Michael Wadas Named Recipient of 2025 Andreas Acrivos Dissertation Award

Wadas’s dissertation, Hydrodynamics of Shocked Interfaces, conducted under the mentorship of Eric Johnsen, associate director of MICDE and professor of mechanical engineering, uncovers how shock waves interacting with density-stratified fluids generate self-propelling vortex rings and explores how these structures scale and destabilize under extreme conditions. His work explains long-observed but poorly understood phenomena in two high-impact domains: inertial confinement fusion (ICF) and supernova hydrodynamics.
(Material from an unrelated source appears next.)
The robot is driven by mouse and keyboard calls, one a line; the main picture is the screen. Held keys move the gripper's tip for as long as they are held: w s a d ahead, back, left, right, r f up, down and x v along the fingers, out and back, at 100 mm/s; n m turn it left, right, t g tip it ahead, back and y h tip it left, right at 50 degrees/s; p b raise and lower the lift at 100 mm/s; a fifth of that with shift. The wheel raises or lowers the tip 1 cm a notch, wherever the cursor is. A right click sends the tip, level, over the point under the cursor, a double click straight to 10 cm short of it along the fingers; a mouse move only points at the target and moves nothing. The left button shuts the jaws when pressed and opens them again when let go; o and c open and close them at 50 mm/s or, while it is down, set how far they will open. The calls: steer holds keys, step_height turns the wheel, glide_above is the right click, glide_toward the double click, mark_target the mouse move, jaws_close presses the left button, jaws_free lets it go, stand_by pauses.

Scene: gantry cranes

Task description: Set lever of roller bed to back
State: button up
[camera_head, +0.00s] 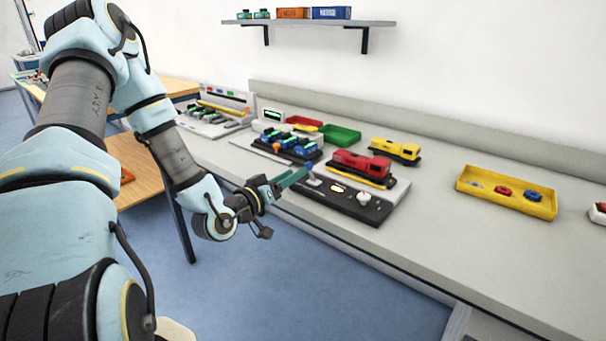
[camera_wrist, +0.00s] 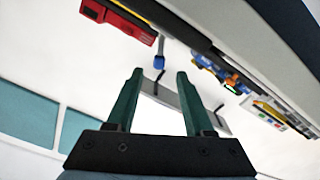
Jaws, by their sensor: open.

Using a combination of theory, high-fidelity computation and experiment-informed modeling, Wadas has uncovered new physical mechanisms that govern how shock-accelerated interfaces behave and generate vortex structures. He demonstrated a technique for strengthening shock waves in dynamic-compression experiments. He also established a predictive scaling framework that shows how interfacial protrusions invert and shed self-propelling vortex rings, thus extending classical vortex-ring theory into compressible, variable-density regimes relevant to fusion capsules and astrophysical flows. His work further revealed how related vortex structures can destabilize due to vortex-core instability, offering a compelling hydrodynamic explanation for the “string-of-pearls” clumping observed in Supernova 1987A. Together, these advances provide scaling laws and stability predictions that enable far more predictive control of shock-driven mixing, a long-standing challenge in high-energy-density environments.

A distinctive theme of his work is the role of computation as a discovery engine. Wadas noted, “There is really no understanding like that which comes from observing something with one’s own eyes, making an approachable computational environment one of the most powerful learning tools.”